Non soltanto nei Paesi in cui vigono sistemi autoritari o illiberali, la pena di morte continua ad essere diffusa, ed anzi lo è sempre di più, anche nelle democrazie. Nel 2013 ci sono state, contando soltanto quelle di cui si hanno dati certi, almeno 4.106 esecuzioni in 22 diversi Paesi: un balzo in avanti rispetto alle 3.967 registrate l’anno precedente. Ma questo non è l’unico aspetto preoccupante nei dati presentati al Parlamento europeo dall’associazione Nessuno tocchi Caino, in vista della nuova Moratoria universale delle esecuzioni capitali che l’Assemblea generale delle Nazioni unite voterà tra poche settimane, in dicembre. Non passa inosservato nemmeno il fatto che la pena di morte si sia ulteriormente diffusa anche tra le democrazie: se nel 2011 solo due Paesi democratici l’avevano messa in atto (Stati Uniti e Taiwan), nel 2012 il numero è cresciuto a cinque (comprendendo anche Giappone, Botswana e India), per arrivare nel 2013, con l’aggiunta dell’Indonesia, a sei democrazie che hanno effettuato esecuzioni.

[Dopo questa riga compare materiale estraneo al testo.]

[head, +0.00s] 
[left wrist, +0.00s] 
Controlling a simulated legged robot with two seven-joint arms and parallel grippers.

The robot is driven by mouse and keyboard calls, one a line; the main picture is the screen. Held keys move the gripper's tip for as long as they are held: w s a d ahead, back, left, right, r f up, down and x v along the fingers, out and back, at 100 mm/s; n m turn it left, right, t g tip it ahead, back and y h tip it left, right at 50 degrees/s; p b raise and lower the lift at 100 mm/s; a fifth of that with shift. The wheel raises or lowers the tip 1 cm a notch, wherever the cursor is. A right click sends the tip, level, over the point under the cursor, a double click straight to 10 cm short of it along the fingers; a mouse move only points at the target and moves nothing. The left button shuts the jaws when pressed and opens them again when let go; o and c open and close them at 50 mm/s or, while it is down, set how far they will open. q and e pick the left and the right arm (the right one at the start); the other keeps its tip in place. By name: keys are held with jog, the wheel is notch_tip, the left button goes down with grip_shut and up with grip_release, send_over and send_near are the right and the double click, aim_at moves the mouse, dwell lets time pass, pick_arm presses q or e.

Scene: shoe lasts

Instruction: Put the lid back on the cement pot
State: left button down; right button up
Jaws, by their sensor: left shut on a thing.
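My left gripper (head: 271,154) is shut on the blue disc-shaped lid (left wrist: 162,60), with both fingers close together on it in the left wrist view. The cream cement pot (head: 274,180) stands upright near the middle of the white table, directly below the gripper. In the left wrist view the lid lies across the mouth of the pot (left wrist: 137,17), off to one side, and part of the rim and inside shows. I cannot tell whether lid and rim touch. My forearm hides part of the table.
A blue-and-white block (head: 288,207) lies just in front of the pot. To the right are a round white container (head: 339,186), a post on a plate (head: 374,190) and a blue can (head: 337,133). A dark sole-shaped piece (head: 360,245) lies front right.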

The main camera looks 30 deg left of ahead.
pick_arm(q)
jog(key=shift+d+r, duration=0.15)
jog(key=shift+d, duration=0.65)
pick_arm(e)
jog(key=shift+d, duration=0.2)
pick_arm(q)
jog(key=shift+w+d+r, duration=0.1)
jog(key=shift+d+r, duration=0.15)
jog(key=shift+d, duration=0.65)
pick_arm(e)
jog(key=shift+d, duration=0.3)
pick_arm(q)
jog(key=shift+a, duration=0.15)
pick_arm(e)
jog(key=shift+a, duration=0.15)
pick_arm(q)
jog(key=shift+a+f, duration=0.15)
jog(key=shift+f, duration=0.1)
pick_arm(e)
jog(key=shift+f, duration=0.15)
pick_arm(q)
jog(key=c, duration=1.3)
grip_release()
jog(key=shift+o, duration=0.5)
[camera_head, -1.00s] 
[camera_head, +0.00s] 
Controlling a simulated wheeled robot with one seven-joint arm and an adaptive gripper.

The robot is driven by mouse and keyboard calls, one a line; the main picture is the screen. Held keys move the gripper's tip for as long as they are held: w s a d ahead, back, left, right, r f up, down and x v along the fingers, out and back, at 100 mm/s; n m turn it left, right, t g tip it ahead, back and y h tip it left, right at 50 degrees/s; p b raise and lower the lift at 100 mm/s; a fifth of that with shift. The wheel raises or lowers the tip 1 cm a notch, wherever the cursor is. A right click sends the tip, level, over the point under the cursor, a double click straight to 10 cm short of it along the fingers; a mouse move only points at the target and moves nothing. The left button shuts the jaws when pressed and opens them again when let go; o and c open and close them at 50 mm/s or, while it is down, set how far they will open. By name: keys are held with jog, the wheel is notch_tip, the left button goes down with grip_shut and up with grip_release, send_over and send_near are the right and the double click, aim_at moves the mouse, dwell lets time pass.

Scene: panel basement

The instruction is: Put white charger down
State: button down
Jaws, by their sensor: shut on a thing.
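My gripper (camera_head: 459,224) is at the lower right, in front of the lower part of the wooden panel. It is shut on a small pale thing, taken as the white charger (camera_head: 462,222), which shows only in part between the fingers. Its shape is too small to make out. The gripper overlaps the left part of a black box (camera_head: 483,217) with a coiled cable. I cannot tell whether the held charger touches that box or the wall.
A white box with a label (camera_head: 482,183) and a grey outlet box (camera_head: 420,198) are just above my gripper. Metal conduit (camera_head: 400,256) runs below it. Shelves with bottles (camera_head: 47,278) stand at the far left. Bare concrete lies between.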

I dati registrati nel 2013 sono comunque in contro tendenza rispetto a quelli registrati negli ultimi 15 anni in cui le esecuzioni erano invece in diminuzione: nel 2011 erano almeno 5.004, nel 2010 almeno 5.964. Il balzo in avanti è stato dovuto ai record negativi fatti registrare, in questo ultimo anno, in Iraq e Iran, che hanno entrambi segnato il numero più alto di esecuzioni rispettivamente da dieci e quindi anni. Tutti e due i Paesi si piazzano sul terribile podio della classifica dei Paesi-boia che vede al primo posto sempre e costantemente la Cina. Da sola Pechino ha ucciso almeno 3 mila persone (il 74,5% di tutte le esecuzioni registrate), l’Iran 687 (un numero ancora più alto di quello cinese se calcolato in proporzione al numero di abitanti) e l’Iraq 171.
Ad oggi 161 Paesi hanno abolito la pena di morte a diversi livelli: 100 l’hanno abolita totalmente, 7 l’hanno abolita per crimini ordinari, 6 hanno in atto una moratoria sulle esecuzioni, mentre 48 l’hanno abolita “di fatto” cioè non commettono esecuzioni da almeno dieci anni. A giugno 2014 i Paesi che ancora avevano la pena di morte erano invece 37, rispetto ai 40 del 2012: il numero sta gradualmente diminuendo negli anni.
In America, soltanto gli Usa continuano a compiere esecuzioni: nel 2013 sono state 39, in Africa invece 57 tra Somalia, Sudan, Sud Sudan, Nigeria e Botswana. In Europa l’unico Paese dove ancore esiste la pena di morte è la Bielorussia dove, nonostante nel 2013 non siano state riportate esecuzioni, nel 2014 già ce ne sono state due. Sui 47 più grandi stati islamici, 22 hanno tuttora la pena di morte. Nel 2013 le esecuzioni negli stati islamici sono state 1.022, in aumento rispetto alle 872 del 2012.
“Siamo uniti in questa battaglia a centinaia di parlamentari europei e migliaia di deputati dei parlamenti nazionali”, ha dichiarato intervenendo al Parlamento europeo il leader dei radicali, Marco Pannella: “C’è una cosa che ci ha ispirato e unito tutti: la scelta di optare per la vita, per la libertà e per la responsabilità sempre, anche per rispondere agli assassini”. Una battaglia importante per cui, lascia intendere Pannella, anche in vista dell’appuntamento di dicembre alle Nazioni Unite, l’Europa dovrebbe fare di più: “Il problema – dice – è se sono capaci di fari di più. Il semestre italiano è bene che riesca a sorprendere, io penso che sia possibile”.